Sunday, November 25, 2007

Monday 26 November 2007

We are still walking through "The Last Word on Biblical Authority" by Brian Blount.



We're asking the question, How do we go about understanding which biblical words live today, and which don't?... People need some absolute, something hard and lasting, a last word on all things for all ethical situations for every ethical context imaginable. We are like Paul's babes in the faith; we need the suckling security of a milk bottle filled with authoritative assurances about what we should do and how we should live in any and every time for any and every circumstance. We don't want complexities because we're not spiritually grown up enough to handle them. We want it simple: simplified faith, simplified ethics in light of that faith. We want "do this" or "do that," "don't do this" or "don't do that." We're too often not ready for the meat of mature considerations about the words of texts that were often right for their own time twenty centuries ago but may well be wrong for our time.



It sounds like we must be able and willing to talk with texts.
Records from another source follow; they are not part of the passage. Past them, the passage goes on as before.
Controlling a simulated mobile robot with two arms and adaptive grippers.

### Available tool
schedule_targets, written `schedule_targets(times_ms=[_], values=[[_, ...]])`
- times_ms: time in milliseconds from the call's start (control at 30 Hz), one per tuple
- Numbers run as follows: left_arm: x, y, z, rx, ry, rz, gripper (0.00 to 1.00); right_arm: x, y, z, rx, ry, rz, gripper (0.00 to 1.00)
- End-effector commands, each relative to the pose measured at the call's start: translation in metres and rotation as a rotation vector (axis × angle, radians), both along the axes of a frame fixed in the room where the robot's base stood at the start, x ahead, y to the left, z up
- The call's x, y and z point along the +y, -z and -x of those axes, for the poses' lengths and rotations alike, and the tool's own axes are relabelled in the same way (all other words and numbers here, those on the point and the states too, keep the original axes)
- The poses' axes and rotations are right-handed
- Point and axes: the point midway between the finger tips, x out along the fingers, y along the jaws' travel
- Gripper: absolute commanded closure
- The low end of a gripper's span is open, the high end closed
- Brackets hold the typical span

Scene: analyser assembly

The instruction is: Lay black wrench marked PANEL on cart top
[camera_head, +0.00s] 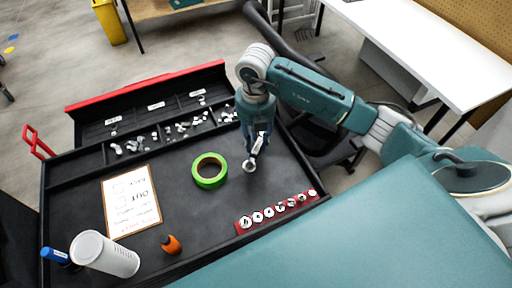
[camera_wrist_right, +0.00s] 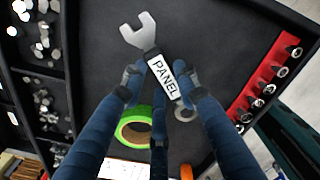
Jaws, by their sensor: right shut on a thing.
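The wrench marked PANEL (camera_wrist_right: 163,75) has a grey open jaw, a white label and a ring end with dark parts beside the label. In the head view it shows small (camera_head: 253,153) under my right gripper (camera_head: 258,138). My right gripper also shows in the wrist view (camera_wrist_right: 160,90), its blue fingers shut on the wrench's handle. The wrench is over the black cart top (camera_head: 185,225), right of the green tape roll; I cannot tell whether it touches the surface. My left gripper is not in view.
On the cart are the green tape roll (camera_head: 209,170), a red socket rail (camera_head: 275,211), an orange item (camera_head: 171,244), a white cylinder (camera_head: 105,254), a blue marker (camera_head: 55,256) and a framed sheet (camera_head: 131,202). Bins of small parts (camera_head: 180,127) line the back. Bare top surrounds the tape.

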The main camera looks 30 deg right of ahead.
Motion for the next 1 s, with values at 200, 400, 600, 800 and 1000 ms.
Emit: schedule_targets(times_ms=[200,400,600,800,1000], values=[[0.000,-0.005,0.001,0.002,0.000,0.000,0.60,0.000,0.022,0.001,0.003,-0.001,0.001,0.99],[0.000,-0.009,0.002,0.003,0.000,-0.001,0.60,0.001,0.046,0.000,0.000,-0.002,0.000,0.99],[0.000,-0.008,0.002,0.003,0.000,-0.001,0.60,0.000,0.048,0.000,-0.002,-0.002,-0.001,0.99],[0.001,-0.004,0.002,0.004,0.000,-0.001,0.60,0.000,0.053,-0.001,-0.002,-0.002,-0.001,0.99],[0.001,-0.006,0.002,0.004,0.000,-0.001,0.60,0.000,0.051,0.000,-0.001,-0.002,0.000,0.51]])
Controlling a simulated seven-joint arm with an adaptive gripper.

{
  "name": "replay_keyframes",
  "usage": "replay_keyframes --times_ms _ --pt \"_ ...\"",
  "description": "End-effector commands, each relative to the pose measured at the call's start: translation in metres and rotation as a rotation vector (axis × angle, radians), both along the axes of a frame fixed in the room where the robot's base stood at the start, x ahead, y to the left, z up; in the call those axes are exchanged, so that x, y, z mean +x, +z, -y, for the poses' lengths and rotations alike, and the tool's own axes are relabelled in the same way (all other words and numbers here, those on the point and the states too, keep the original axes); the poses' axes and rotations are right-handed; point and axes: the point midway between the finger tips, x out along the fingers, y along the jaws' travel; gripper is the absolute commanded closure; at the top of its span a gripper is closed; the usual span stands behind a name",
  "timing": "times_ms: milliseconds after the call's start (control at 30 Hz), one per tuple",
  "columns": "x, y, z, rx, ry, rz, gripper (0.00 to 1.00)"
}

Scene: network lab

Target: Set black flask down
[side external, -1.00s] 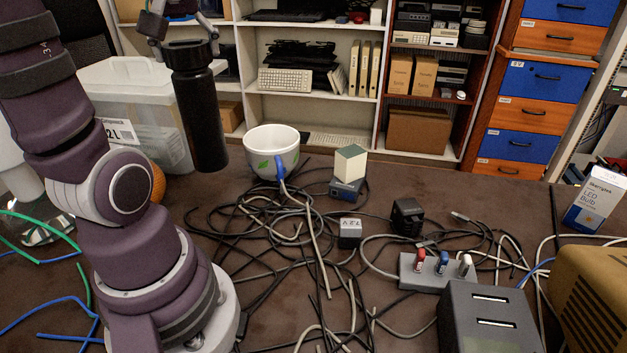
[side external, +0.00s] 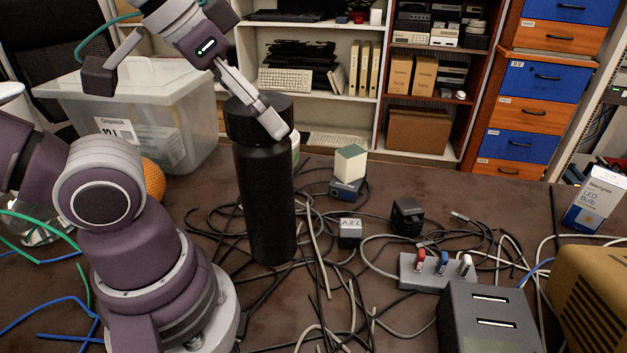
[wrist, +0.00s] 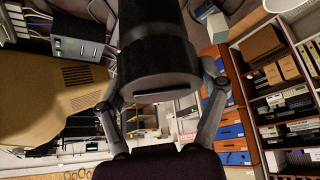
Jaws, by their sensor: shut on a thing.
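Tangled cables (side external: 325,255) cover the table's middle. A small black-and-white adapter (side external: 350,233), a black adapter (side external: 407,216) and a power strip (side external: 437,270) lie to the right. A clear plastic bin (side external: 150,120) and an orange ball (side external: 152,180) stand behind at left.

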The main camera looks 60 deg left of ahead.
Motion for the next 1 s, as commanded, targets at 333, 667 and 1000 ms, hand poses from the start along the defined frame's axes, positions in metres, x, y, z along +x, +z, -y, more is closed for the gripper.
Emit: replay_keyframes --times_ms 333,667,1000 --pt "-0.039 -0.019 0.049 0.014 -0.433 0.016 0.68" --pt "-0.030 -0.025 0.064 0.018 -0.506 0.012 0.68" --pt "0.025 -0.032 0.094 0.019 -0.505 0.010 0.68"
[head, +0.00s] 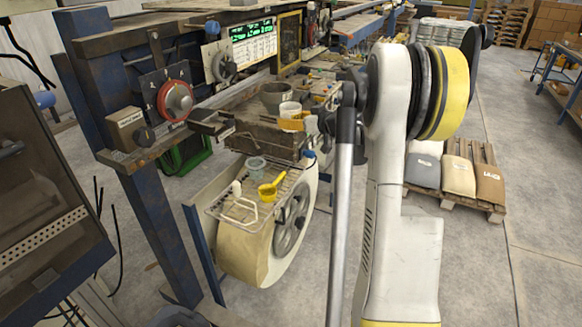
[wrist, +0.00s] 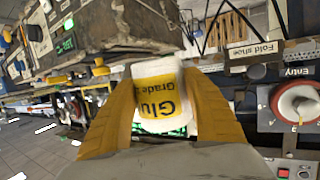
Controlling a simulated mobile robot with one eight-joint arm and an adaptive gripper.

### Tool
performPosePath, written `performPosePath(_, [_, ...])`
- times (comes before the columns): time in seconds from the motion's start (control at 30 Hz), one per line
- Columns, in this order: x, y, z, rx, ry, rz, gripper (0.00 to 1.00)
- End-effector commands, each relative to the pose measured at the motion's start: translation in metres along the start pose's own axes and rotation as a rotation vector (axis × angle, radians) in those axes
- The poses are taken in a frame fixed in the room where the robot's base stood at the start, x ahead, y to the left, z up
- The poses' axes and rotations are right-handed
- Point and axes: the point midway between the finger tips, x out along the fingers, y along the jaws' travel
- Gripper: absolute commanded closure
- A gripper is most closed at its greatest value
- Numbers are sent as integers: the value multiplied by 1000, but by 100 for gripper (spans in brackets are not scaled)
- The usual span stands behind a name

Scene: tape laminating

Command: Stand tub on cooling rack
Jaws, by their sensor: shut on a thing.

That is, not simply look to them for precise answers like those to a simple math test. Rather, we must be willing to hear the text and talk with it so that we can find out if the context of the written word can or does match up with the context in which we are reading the word and attempting to make sense of it for our day. I think we all have a tendency to listen to a text only as we want to hear it. In that exercise, I suppose we do not hear anything that will cause us to get up and wrestle with it. Instead we avoid any confrontation with the text by simply letting it speak as we want it to speak. There are many ways we can turn texts into "do this" and "do that" when the text really isn't that specific. What is really going on within our encounter with the text is that we will only hear what our filters let us hear - or are able to hear.



Connection: Maybe we can begin by keeping the opening question before us as we go through this day: "How do we go about understanding which biblical words live today, and which don't.? Already, we will begin to face the moment a bit differently.



Living Word, you change what is into what will be. From here to there, we will experience loss and we are overwhelmed by joy. We would ask that your Word would continue to pull us into life that we have yet to experience to the fullest. Amen.